Per questo, tra i condannati nel processo di primo grado, ci sono anche Moretti (a 7 anni) ed Elia (a 7 anni e mezzo), colpevoli secondo i giudici anche di non aver fatto “una adeguata analisi e valutazione dei rischi”, in particolare per quelli connessi “alla circolazione di convogli trasportanti merci pericolose sulla intera rete nazionale”. Non solo: a loro i giudici imputano anche la colpa di aver consentito la circolazione di materiale rotabile “che in base alle regole e agli standard di sicurezza stabiliti dalla stessa Rfi, in mancanza della necessaria ‘tracciabilità'”, scrivono ancora i giudici. E del resto all’ad di Rfi, quindi a Moretti prima ed Elia poi, vengono “espressamente attribuiti tutti i poteri ed illimitata autonomia organizzativa, senza alcun vincolo di spesa – prosegue il collegio – in materia di sicurezza di esercizio e al fine di garantire la sicurezza e l’igiene del lavoro, l’incolumità di terzi e la tutela dell’ambiente”. Ma vanno fatti dei distinguo, secondo le motivazioni della sentenza. “Non risulta sufficientemente provato che Mauro Moretti” in qualità di ad di Ferrovie dello Stato, carica da lui ricoperta dall’aprile 2007, “abbia assunto anche la qualità di amministratore di fatto di Trenitalia e Rfi”. Secondo il tribunale “non sono sufficienti i suoi innumerevoli interventi” nella gestione delle società controllate. Per quanto riguarda la condanna delle società coinvolte, sia italiane sia estere, e in particolare della multinazionale Gatx proprietaria delle cisterne che trasportavano il gpl, i giudici fanno anche riferimento alla sentenza contro la ThyssenKrupp che, scrivono, “ha sgombrato il campo al riguardo, affermando che ‘i concetti di interesse e vantaggio nei reati colposi d’evento, vanno di necessità riferiti alla condanna e non all’evento antigiuridico’”. L’avvocato di parte civile Enrico
Marzaduri, è convinto che si tratti di una sentenza “molto convincente soprattutto nella parte che riguarda l’infortunistica sul lavoro”.

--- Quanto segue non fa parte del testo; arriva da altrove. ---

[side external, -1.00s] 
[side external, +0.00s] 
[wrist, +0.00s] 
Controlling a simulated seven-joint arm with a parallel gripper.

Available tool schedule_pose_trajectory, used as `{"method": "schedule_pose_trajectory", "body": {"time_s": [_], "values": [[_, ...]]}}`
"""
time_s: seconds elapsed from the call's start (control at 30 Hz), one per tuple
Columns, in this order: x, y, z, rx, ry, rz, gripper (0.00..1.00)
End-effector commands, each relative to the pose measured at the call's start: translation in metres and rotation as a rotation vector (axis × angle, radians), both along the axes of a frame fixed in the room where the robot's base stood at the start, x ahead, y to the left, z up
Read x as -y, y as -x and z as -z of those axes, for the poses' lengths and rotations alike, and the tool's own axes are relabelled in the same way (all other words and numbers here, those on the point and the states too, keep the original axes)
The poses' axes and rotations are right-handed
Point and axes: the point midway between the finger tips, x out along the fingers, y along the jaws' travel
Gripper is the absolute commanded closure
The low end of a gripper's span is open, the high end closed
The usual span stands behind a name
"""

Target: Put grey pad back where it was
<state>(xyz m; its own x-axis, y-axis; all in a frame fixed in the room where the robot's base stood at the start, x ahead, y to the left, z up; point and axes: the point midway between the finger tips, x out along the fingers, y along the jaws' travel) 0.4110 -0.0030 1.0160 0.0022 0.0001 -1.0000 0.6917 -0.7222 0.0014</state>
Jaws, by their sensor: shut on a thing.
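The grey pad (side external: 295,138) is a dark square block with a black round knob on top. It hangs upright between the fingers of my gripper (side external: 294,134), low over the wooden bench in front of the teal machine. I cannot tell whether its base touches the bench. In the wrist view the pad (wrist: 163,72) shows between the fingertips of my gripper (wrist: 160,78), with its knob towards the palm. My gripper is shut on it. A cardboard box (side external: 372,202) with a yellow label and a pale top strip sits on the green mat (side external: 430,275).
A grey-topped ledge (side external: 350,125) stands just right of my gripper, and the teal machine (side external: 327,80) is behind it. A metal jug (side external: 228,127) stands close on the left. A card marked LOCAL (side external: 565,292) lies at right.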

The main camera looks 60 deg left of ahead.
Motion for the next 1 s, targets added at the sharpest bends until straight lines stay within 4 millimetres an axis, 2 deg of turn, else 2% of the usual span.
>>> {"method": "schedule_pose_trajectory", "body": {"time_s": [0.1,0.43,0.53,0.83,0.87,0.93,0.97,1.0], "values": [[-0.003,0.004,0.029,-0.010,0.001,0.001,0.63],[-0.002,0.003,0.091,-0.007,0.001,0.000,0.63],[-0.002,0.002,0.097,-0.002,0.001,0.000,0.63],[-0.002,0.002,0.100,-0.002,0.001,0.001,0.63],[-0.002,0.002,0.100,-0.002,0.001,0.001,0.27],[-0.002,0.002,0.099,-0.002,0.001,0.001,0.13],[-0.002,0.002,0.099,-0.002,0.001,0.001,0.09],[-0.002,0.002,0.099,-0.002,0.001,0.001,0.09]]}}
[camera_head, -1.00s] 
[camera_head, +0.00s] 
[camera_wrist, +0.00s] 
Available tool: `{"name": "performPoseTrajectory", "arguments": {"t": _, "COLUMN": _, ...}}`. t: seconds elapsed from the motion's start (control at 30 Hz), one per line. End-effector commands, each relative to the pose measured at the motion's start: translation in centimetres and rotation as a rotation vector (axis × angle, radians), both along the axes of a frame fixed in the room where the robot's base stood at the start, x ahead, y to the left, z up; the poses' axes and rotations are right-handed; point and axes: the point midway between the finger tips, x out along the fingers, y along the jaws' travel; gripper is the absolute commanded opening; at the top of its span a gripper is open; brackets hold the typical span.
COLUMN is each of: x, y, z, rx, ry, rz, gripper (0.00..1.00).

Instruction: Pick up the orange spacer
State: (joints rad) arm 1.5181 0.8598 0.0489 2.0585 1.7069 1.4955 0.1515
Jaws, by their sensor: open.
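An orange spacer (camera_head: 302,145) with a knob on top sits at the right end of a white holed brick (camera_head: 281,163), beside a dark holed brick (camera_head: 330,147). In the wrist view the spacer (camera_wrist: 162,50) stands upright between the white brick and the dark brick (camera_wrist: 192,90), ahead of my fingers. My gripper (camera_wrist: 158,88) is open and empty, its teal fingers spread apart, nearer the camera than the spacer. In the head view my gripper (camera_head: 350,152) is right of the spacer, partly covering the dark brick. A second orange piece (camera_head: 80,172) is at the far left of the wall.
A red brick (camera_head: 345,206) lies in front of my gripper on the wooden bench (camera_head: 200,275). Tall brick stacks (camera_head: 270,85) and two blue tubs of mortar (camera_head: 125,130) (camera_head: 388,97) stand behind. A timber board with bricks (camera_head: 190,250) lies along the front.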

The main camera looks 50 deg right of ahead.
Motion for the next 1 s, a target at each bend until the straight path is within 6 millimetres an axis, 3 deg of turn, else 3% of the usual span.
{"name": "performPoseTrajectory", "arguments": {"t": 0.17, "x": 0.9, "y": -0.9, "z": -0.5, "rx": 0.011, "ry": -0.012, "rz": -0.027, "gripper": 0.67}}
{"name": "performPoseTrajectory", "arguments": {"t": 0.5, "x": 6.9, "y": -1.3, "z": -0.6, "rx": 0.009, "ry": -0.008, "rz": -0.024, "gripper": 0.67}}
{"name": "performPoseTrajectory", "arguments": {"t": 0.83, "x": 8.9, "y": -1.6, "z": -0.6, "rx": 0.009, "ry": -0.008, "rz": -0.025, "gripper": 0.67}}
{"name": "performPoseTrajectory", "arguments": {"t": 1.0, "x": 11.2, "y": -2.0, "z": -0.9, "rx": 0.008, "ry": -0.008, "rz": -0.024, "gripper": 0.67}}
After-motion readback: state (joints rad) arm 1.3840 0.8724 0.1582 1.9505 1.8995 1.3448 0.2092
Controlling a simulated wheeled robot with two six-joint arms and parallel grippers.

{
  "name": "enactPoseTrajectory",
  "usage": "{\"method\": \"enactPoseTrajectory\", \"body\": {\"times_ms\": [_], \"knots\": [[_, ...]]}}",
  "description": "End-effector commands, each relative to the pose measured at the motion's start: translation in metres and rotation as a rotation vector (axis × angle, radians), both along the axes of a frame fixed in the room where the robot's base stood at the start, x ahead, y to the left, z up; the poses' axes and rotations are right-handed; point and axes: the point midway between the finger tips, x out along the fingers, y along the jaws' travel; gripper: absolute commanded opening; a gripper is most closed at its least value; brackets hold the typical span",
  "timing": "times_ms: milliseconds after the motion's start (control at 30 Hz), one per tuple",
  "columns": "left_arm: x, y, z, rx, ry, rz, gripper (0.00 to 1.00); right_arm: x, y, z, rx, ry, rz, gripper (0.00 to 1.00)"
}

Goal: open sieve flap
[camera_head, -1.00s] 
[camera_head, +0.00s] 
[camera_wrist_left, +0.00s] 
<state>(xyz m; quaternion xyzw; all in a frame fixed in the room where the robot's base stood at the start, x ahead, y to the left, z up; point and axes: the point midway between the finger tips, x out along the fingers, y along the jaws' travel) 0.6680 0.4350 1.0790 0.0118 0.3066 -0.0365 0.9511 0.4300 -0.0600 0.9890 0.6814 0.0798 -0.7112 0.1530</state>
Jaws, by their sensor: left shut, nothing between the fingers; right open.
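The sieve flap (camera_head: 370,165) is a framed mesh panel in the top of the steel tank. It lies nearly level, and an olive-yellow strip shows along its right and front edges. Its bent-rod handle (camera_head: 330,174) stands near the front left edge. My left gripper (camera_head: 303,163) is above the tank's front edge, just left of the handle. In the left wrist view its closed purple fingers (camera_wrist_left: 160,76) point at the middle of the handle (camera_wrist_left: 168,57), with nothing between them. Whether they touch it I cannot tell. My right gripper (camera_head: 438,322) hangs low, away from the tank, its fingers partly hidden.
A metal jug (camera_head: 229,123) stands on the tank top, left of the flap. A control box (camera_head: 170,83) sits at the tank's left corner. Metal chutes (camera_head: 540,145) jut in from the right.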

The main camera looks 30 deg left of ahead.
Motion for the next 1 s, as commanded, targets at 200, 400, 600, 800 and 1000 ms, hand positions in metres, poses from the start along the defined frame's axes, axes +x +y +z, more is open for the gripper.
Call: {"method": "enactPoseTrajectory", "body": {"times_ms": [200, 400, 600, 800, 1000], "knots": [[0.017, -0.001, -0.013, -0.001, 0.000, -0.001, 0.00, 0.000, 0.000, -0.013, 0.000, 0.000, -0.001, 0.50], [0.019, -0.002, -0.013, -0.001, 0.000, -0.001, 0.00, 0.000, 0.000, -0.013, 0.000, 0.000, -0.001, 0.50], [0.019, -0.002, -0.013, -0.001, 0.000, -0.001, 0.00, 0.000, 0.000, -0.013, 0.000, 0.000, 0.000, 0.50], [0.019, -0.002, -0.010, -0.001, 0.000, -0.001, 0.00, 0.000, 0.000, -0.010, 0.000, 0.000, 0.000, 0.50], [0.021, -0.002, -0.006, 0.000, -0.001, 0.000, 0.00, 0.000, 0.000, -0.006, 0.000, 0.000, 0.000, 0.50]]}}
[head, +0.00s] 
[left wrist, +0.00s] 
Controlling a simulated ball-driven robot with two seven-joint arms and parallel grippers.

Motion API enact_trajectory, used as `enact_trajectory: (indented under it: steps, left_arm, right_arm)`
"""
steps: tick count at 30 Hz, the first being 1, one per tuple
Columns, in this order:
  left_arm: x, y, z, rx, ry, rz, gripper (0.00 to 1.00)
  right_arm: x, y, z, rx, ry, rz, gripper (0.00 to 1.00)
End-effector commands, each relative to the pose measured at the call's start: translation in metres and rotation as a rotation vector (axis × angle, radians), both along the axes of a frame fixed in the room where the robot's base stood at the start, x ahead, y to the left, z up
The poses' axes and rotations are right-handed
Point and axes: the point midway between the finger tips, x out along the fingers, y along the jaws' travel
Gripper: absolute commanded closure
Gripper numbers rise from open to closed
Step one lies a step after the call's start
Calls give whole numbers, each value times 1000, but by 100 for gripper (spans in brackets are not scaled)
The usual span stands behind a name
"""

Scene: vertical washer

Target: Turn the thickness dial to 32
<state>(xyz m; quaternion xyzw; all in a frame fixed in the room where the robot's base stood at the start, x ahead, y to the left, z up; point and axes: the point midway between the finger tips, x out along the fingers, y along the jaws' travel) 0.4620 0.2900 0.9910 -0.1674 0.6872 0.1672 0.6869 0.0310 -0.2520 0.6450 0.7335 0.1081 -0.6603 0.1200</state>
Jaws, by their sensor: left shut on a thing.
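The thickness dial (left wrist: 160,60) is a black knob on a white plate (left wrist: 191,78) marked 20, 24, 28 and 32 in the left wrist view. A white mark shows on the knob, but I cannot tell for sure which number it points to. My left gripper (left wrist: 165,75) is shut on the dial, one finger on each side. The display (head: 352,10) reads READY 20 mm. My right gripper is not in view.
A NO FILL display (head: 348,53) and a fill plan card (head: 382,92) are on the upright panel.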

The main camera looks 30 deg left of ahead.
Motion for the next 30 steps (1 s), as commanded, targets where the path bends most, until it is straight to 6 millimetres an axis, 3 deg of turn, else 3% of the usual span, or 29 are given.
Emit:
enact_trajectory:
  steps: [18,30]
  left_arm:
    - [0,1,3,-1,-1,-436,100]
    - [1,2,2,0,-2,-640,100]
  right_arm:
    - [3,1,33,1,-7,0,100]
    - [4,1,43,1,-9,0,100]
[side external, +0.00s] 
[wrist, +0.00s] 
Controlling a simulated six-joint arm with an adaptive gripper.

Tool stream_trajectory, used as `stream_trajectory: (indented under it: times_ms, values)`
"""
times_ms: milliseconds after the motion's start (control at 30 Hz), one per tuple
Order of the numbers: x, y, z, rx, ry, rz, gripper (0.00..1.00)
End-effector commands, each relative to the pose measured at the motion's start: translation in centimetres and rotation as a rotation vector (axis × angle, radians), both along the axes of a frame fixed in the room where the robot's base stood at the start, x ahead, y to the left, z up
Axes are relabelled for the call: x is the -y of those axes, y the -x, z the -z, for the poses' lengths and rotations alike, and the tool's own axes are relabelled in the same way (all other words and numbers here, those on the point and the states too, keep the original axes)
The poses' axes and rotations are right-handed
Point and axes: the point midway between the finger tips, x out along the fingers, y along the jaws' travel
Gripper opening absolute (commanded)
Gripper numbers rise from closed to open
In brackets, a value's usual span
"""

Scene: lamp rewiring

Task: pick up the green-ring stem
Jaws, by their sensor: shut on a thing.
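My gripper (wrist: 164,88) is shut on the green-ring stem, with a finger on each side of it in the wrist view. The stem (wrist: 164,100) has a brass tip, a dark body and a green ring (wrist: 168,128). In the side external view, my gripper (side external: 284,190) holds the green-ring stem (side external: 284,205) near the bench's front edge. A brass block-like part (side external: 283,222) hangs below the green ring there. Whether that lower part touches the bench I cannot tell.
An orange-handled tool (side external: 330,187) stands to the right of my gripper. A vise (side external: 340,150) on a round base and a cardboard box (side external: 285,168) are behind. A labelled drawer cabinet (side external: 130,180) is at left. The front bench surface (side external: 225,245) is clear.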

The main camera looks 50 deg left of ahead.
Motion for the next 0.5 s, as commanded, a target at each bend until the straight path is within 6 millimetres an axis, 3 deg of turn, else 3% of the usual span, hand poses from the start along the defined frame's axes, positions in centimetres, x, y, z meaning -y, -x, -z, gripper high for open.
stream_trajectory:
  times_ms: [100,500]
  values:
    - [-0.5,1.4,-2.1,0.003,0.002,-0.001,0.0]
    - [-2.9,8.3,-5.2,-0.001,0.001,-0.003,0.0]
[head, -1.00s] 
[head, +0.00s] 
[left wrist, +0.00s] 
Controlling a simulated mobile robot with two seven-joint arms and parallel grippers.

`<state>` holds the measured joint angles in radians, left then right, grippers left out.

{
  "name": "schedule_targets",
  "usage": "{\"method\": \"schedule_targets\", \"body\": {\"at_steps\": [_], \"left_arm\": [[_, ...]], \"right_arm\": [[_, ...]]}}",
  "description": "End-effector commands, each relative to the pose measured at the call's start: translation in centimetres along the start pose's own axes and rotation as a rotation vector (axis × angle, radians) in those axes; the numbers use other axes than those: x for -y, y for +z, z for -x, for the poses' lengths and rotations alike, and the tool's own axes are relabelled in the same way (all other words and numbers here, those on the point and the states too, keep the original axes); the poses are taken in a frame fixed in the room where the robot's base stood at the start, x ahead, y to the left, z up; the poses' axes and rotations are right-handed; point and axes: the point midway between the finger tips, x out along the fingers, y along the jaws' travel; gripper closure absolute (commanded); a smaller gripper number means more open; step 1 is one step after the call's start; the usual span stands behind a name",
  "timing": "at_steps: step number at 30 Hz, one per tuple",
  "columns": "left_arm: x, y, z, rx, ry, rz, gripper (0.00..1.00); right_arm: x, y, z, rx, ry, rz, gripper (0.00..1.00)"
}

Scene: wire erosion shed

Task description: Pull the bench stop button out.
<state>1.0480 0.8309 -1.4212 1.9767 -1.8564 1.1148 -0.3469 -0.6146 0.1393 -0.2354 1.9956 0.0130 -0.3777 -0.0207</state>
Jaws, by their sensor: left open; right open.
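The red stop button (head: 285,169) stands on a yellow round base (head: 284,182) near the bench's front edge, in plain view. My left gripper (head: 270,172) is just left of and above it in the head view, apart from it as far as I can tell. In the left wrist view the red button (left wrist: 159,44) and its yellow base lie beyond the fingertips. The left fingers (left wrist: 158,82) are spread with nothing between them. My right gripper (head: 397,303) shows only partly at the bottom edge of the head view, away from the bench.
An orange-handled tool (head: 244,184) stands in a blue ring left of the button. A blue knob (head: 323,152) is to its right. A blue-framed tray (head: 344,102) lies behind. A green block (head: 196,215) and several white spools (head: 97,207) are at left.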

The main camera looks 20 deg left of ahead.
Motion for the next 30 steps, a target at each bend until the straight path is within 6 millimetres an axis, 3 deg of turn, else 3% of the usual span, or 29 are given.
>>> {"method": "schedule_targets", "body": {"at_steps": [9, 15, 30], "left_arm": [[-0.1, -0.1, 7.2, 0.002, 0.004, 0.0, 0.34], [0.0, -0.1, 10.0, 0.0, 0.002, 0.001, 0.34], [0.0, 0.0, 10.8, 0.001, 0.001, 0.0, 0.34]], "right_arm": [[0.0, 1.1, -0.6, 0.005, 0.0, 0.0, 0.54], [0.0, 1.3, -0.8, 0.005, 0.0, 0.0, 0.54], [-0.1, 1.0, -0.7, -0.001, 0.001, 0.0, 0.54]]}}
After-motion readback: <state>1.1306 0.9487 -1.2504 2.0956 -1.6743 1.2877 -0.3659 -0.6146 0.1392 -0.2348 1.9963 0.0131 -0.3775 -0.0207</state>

Per Marzaduri, legale di Daniela Rombi (madre di Emanuela Menichetti, 21 anni, una delle 32 vittime), della Provincia di Lucca e della Croce Verde di Viareggio che si sono costituiti parte civile, “la fonte del pericolo deve essere ì valorizzata a prescindere da dove avviene l’infortunio”. Per quanto riguarda l’appello l”avvocato spiega di non aver ancora parlato con i suoi assistiti. “Vedremo”, dice.
Marco Piagentini, presidente dell’associazione “Il Mondo che vorrei” che raggruppa i familiari delle 32 vittime, attende di leggere anche lui come tutti le 1.300 pagine delle motivazioni della sentenza, ma da una prima lettura ha avuto la conferma che ciò che accadde poteva essere evitato. “Lo avevano sempre detto che pur avendone le possibilità economiche non era stato fatto nulla sulla sicurezza delle Ferrovie e purtroppo quanto accaduto la notte del 29 giugno del 2009 ne è la dimostrazione. Quello è stato un incidente sul lavoro e i vertici delle aziende sono i responsabili di tutto questo”, dice Piagentini.
“Vorremmo sapere dal ministero dei Trasporti ciò che è stato fatto per quanto riguarda la sicurezza dal 31 gennaio”, aggiunge riferendosi al giorno in cui si chiuse il processo con la lettura del dispositivo delle condanne. “I ferrovieri avevano sempre sollecitato interventi in tal senso, che sono stati disattesi da chi poteva fare e non ha fatto. Noi chiediamo giustizia – prosegue – per chi ha perso figli, mogli, parenti tutti in questa strage. Abbiamo atteso sette anni per il processo di primo grado, speriamo di attenderne meno per l’appello e la Cassazione. Quello che è stato fatto
principalmente sono gli interessi economici a discapito della sicurezza e ciò è inaccettabile”.
“Da stasera, e fino a domenica, ci troviamo nella pineta di levante in Darsena a Viareggio per la Rassegna ‘I Giorni della memoria e della solidarietà’ – aggiunge riferendosi alla manifestazione organizzata dal’Associazione -. Domenica sera è previsto il dibattito ‘Dentro la sentenza il cammino verso l’appello’ con la presenza dei nostri avvocati e dopo avere letto le 1.300 pagine delle motivazioni sulla sentenza saremo in grado di fare altri commenti in merito”.